Editors PickNational News

Nocma, Mera clash over fuel ‘pricing’

Listen to this article

Parliamentary Committee on Natural Resources has warned Nocma and Mera against allowing their protracted battle over incoterms to lead to fuel shortage in the country as it happened last time.

The committee said this in the wake of the National Oil Company of Malawi (Nocma) expected advert this month for 2022/23 fuel supply contracts amid differences with Malawi Energy Regulatory Authority (Mera) on method of importing fuel.

Kachaje: We are mandated

Meanwhile, the committee has attributed the two parties’ differences to an apparent error in crafting in Regulation 46(1) where ex-tax was used instead of ex-tank.

Natural Resources Committee of Parliament chairperson Welani Chilenga has since suggested an amendment to the law to resolve the differences.

“If Mera is aggrieved then let it push for amendment [of the law] through the Ministry of Energy because, currently, the law is not in their favour,” he said.

According to Chilenga, Nocma need to follow the law to the letter but when faced with challenges, they should still use DDU.

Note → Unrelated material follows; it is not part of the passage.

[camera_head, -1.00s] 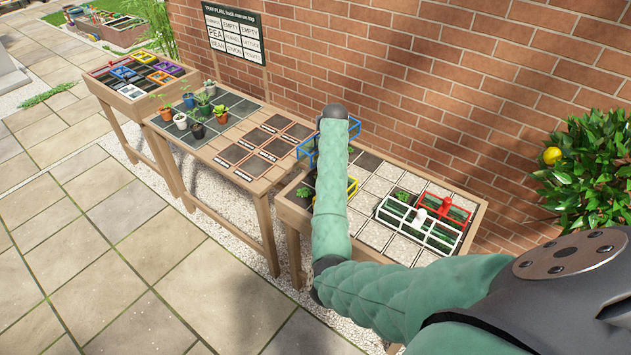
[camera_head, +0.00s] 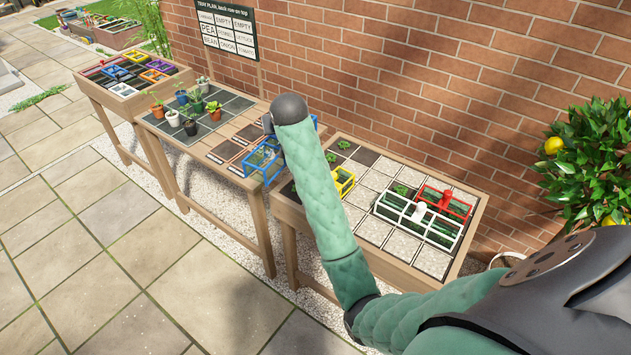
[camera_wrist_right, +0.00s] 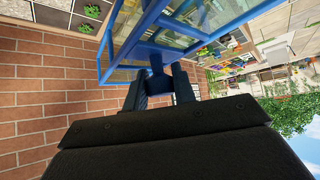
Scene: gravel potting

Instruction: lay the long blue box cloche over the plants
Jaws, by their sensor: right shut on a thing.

The controversy at hand is that Nocma says Mera should not dictate incoterms to be used while Mera insists that specification of a particular incoterm is plausible to maintain uniform maximum liquid fuels and gas prices as envisaged in Regulation 44 of the Liquid Fuels and Gas Pricing.

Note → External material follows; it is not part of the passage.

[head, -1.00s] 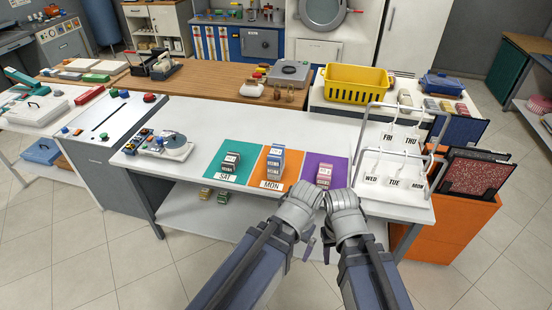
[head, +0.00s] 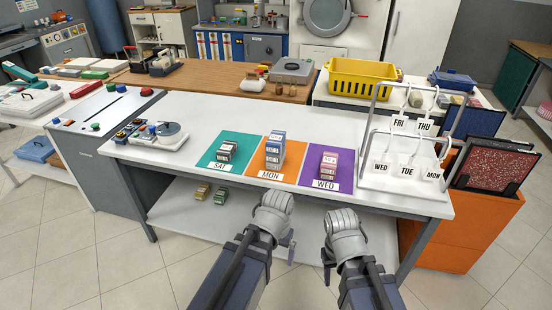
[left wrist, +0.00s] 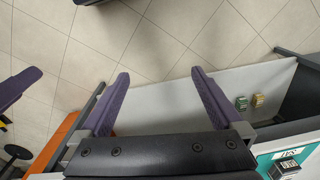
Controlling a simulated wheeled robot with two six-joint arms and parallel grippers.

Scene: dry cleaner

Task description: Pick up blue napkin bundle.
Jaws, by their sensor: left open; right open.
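The blue napkin bundle (head: 275,150) stands as a blue and white stack on the orange mat (head: 260,173) labelled MON. The mat lies on the white table, between the teal and purple mats. My left gripper (head: 287,240) is in front of the table's front edge, below the blue stack in the head view and apart from it. In the left wrist view its two purple fingers (left wrist: 160,90) are spread and empty, over the floor and lower shelf. My right gripper (head: 328,258) is to its right, also in front of the table; its fingers are mostly hidden.
A dark bundle (head: 228,151) sits on the teal SAT mat (head: 211,158), a pink stack (head: 328,164) on the purple WED mat (head: 344,172). A white rack with day tags (head: 406,171) stands at the right. Small green and yellow bundles (head: 202,191) lie on the lower shelf.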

Incoterm is an acronym for International Commercial Terms, a trademark of the International Chamber of Commerce (ICC).

In January last year Mera board rejected Nocma’s application for approval of prices for suppliers whose contracts expired in September this year, citing uncompetitive premiums which would burden Malawians with frequent pump price increases.

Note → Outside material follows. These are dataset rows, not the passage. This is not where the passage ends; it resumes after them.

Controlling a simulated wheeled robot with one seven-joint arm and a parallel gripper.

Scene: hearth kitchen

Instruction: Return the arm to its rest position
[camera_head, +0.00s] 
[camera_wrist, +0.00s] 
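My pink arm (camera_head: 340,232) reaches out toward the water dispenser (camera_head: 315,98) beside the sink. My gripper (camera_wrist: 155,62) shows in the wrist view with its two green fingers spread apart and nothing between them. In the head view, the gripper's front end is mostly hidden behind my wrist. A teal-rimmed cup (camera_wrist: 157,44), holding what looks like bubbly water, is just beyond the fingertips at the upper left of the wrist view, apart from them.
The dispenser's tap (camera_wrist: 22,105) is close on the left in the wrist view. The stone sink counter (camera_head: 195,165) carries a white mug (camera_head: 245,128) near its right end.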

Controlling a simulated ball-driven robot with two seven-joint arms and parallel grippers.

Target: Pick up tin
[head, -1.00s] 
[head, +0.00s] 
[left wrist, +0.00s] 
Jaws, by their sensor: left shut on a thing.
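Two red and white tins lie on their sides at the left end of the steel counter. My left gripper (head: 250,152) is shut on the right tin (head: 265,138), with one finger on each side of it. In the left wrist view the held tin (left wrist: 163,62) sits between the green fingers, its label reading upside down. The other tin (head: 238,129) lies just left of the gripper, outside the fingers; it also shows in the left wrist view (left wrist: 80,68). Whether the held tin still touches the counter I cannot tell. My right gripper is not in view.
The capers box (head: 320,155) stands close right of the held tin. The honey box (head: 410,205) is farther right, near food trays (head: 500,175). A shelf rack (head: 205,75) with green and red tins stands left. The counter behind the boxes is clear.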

But despite the rejection, Nocma proceeded and sought a ‘No objection’ from the Public Procurement and Disposal of Public Assets Authority (PPDA) and awarded two contracts using DDU (delivered duty unpaid) and not the ex-tank system which Mera regards as a cheaper option.

Under ex-tank procurement, local importers take charge of ownership of the product destined for Malawi and are responsible for in transit risks like theft, accidents and contamination up to the internal receiving depots of oil marketing companies.

Under the DDU, the supplier assumes all the risks for delivery of the product from the external depots at the ports to various this case, the local importer onlytakes charge of the products after it is delivered on site at local depots in the country.

In an interview this week, Mera chief executive officer Henry Kachaje explained that under sections 9(1) (c) and 30 of the Energy Regulation Act, the regulator is mandated to approve energy prices.

He added that Mera is expected to maintain uniform maximum liquid fuels and gas prices according to the regulations.

Said Kachaje: “Regulation 46(1)(a) expressly provides that among other factors the authority shall, in price build up, use value of the product in the reference spot market plus the supplier’s ex-tank margins (referred to in the law as “ex-tax”).

But Nocma acting CEO Reuben Micklas has said while Nocma is open to suggestions by Mera, the proposals should not negatively impact the company’s performance as a supplier, and also make economic sense to the country.

He said: “What I can say now is that incoterms are not prescribed by the regulator, these are from international chambers of commerce, and the way they are crafted they basically address the risk between the buyer and the seller,

“I don’t believe up until now that a regulator would dictate the incoterm, what if incoterm changes and the regulator is saying you can only do this, and on the international platform this incoterm is no longer used.”

In May last year, the Parliamentary Committee on Natural Resources invited Nocma and Mera to an interface where the committee resolved to let Nocma proceed with procurement of fuel using DDU.

In his address during the meeting, former Mera chairperson Leonard Chikadya said the regulator’s interest was to ensure that Malawians purchase fuel at reasonable prices and there is no shortage of fuel in the country.

The Anti-Corruption Bureau (ACB) in June 2021 restricted Nocma’s fuel procurement process to pave the way for investigations following alleged anomalies in the process. ACB’s move came after the High Court had earlier granted the Fuel Tankers Association an injunction stopping Nocma from using the DDU, arguing that the system was not provided for in the country’s laws.